Instructions for the task » Drop the pictures and give back word for word the lines from the line holding "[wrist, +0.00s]" to the line holding "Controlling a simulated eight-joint", both included.

Dataset content »
###
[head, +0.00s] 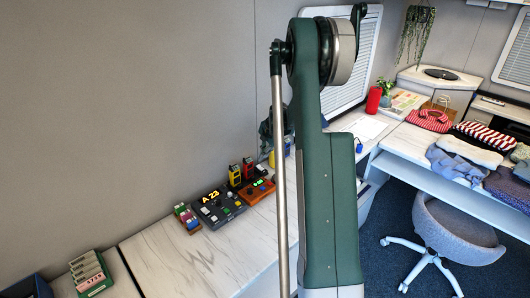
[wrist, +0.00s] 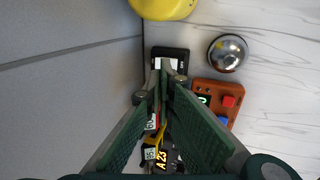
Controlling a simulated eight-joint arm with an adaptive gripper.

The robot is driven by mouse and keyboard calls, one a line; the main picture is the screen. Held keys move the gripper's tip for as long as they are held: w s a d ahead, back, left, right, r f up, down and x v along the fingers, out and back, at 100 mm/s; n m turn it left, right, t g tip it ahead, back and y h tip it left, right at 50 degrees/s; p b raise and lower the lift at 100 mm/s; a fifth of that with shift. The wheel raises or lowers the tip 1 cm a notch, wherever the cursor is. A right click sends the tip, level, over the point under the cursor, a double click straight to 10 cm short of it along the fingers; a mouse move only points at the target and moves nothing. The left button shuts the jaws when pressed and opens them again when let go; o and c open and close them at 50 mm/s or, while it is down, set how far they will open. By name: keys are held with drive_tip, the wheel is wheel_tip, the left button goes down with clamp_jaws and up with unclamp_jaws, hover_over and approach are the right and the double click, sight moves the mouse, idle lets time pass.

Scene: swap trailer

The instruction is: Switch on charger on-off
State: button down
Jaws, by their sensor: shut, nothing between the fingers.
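My gripper (wrist: 168,72) is shut and empty, its two green fingers meeting at the tips in the wrist view. The tips lie over a small black unit (wrist: 158,51) with a pale face and tiny lettering; I cannot tell whether they touch it. The fingers hide part of it and most of what lies below. In the head view two yellow handsets (head: 235,174) stand in a dark red holder that looks like the charger. Any on-off switch is too small or hidden to read. The gripper tips are not clear in the head view, behind my arm.
An orange-brown box (wrist: 225,91) with red and blue buttons and a silver bell (wrist: 228,53) stand to the right. A yellow rounded object (wrist: 162,7) is at the top. A dark panel showing A 23 (head: 213,207) sits nearby. The wall is close on the left.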

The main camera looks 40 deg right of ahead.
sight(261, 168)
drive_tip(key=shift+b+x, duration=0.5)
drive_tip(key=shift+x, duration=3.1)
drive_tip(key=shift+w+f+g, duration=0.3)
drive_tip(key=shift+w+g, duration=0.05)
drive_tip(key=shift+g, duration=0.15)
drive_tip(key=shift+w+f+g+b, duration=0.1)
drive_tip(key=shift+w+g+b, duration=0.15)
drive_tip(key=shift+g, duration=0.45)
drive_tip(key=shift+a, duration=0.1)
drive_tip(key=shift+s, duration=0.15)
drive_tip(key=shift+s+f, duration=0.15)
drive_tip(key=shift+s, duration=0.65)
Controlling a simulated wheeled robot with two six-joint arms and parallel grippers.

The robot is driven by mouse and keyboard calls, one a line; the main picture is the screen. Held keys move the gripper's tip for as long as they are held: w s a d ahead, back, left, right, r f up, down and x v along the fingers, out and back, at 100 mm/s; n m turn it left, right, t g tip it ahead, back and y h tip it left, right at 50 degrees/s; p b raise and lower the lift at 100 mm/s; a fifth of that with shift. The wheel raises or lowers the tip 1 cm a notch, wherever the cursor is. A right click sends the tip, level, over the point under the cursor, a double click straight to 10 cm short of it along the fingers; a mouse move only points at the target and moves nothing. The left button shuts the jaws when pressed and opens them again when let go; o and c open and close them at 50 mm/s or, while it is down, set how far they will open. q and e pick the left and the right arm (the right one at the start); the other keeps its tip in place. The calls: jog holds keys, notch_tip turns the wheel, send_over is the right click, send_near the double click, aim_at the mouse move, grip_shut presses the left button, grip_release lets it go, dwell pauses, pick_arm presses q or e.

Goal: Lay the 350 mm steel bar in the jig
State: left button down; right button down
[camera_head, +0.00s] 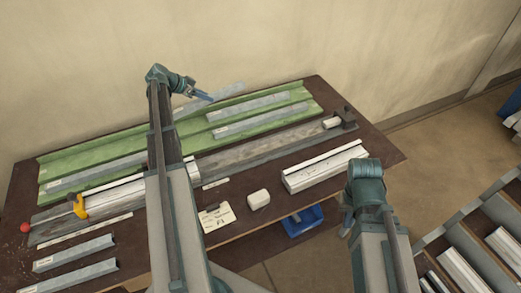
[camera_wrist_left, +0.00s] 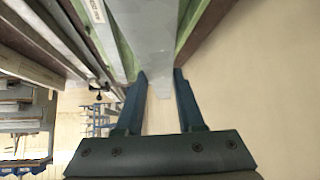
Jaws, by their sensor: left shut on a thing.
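My left gripper (camera_head: 207,97) is at the back of the bench, shut on a grey steel bar (camera_head: 228,93). The bar is over the back edge of the green tray (camera_head: 135,143). In the left wrist view, the bar (camera_wrist_left: 150,55) runs between the two blue fingers (camera_wrist_left: 160,85). Its length cannot be read. The jig (camera_head: 260,143) is a long grey bed across the bench, with a yellow clamp (camera_head: 79,206) and red knob (camera_head: 25,228) at left and a dark end block (camera_head: 347,117) at right. My right gripper (camera_head: 346,224) hangs low at the right front, mostly hidden by its arm.
Other grey bars lie in the green tray, and two short ones (camera_head: 75,253) lie at the front left. A white profile (camera_head: 325,168), a white block (camera_head: 258,199) and a note card (camera_head: 216,217) are on the front. A blue bin (camera_head: 303,221) is below the edge.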

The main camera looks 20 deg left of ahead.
###
Reply »
[wrist, +0.00s] 
Controlling a simulated eight-joint arm with an adaptive gripper.

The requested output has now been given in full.